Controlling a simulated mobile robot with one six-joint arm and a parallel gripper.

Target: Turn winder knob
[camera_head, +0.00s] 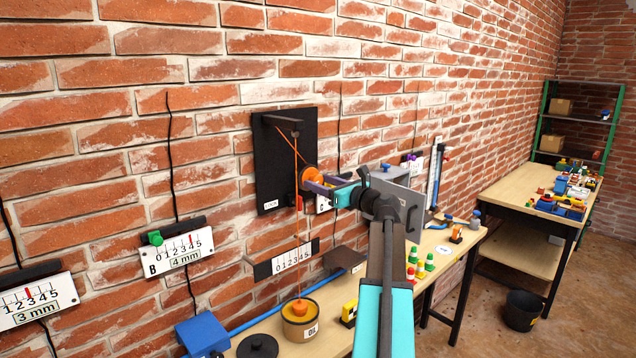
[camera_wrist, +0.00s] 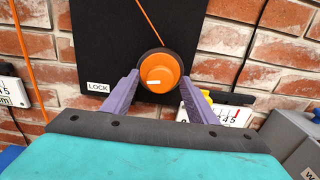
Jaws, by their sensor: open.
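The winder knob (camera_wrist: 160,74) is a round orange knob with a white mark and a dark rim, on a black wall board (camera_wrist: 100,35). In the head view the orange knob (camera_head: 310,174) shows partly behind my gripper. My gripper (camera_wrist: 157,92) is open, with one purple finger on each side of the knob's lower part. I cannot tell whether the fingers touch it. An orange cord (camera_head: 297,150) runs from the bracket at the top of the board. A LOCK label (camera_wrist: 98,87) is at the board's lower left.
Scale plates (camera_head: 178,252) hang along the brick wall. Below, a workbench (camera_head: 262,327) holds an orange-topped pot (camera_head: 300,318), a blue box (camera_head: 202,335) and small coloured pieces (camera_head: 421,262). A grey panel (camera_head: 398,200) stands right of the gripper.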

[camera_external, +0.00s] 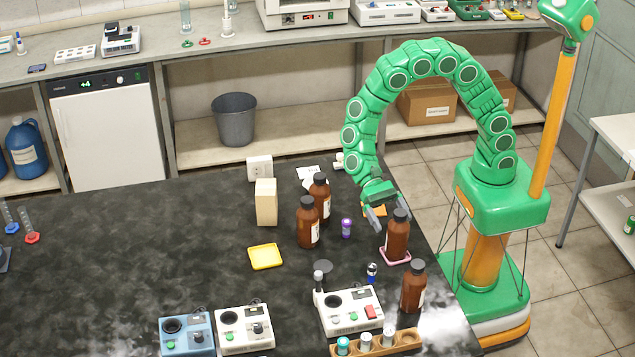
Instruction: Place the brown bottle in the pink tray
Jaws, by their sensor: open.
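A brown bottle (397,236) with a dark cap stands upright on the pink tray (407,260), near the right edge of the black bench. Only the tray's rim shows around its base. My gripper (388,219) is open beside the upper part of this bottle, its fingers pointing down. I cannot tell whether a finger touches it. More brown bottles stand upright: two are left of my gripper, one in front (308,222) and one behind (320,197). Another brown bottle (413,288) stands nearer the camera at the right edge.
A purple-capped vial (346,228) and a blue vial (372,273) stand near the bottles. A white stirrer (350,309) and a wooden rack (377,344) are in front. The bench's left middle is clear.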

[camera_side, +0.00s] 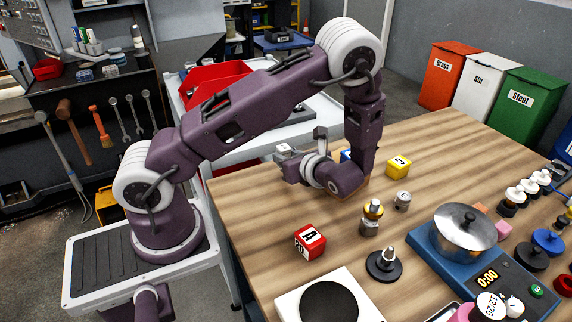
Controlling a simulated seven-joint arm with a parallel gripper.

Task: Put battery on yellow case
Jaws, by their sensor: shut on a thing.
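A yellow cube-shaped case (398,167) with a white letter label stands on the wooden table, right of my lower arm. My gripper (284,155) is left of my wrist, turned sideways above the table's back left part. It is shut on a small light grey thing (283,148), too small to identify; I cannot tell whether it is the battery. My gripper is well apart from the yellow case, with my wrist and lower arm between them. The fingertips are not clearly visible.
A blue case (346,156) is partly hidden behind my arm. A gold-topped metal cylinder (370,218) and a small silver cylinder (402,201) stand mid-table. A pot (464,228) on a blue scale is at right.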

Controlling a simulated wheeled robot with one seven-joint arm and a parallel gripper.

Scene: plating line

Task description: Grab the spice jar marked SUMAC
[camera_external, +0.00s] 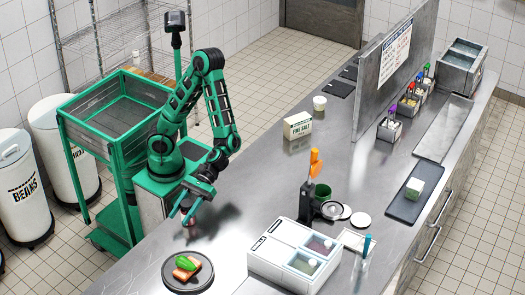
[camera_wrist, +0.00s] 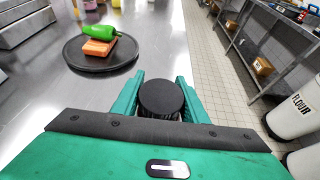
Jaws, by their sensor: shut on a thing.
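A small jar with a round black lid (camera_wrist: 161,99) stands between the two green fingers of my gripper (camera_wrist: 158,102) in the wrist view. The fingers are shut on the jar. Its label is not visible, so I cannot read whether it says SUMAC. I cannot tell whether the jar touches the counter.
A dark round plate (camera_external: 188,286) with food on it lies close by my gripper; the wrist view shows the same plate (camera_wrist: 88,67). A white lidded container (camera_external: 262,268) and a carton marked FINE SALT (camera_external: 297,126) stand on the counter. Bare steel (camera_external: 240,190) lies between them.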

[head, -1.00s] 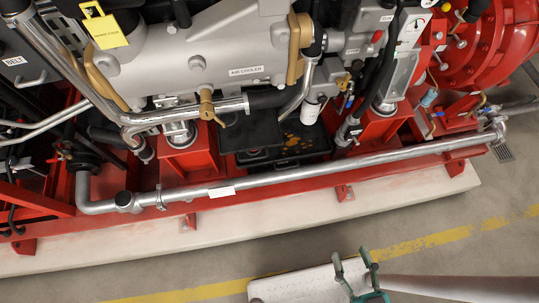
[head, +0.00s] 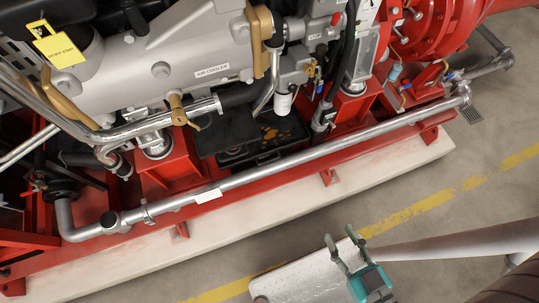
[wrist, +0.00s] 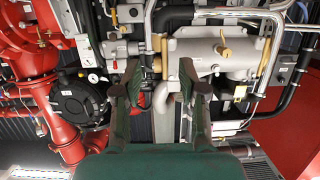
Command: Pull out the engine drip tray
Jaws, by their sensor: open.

* * *

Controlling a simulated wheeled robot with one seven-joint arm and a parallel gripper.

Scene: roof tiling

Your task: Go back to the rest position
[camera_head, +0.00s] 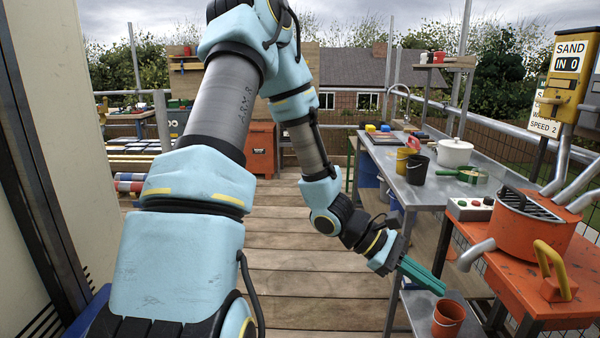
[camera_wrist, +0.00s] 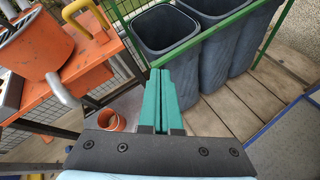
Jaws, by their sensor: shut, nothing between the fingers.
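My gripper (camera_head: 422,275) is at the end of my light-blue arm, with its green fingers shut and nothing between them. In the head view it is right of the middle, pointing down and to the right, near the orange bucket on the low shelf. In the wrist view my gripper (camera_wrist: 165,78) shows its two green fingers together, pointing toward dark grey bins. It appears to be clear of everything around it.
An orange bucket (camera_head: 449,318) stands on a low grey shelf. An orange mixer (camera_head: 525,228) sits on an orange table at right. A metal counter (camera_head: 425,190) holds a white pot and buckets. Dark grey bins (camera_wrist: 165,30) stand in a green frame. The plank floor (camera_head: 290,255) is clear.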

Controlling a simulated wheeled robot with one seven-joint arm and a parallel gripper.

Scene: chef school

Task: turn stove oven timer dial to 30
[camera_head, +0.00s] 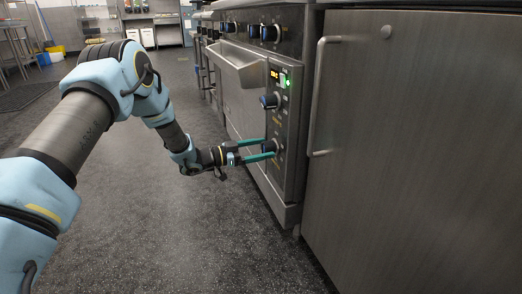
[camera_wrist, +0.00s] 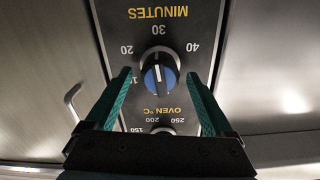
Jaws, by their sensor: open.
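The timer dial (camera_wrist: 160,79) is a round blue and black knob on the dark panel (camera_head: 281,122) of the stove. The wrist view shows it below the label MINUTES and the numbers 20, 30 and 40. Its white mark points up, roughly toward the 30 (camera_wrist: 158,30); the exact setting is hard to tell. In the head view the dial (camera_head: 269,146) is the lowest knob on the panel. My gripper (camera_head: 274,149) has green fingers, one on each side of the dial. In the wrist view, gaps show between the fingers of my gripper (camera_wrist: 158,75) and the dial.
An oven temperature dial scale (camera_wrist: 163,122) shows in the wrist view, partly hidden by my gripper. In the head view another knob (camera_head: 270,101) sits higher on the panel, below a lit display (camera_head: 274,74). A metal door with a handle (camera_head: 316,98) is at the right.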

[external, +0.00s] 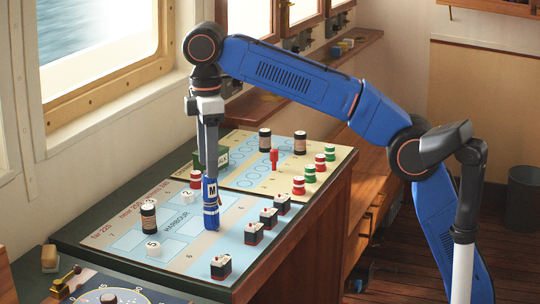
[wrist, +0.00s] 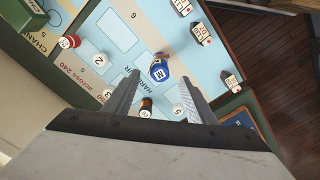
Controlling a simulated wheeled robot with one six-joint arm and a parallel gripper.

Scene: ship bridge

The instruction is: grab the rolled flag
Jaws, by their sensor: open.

==

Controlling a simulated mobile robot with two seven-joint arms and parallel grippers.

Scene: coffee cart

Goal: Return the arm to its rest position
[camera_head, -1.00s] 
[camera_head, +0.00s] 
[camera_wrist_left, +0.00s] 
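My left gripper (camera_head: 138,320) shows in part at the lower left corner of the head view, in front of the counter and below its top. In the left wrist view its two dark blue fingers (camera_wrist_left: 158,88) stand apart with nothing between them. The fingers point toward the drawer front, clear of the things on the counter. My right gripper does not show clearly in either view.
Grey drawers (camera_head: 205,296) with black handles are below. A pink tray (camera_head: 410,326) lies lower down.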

Do this: Above are the records. Copy every line in them holding "position".

The completed task:
Your task: Go back to the rest position
Goal: Return the arm to its rest position

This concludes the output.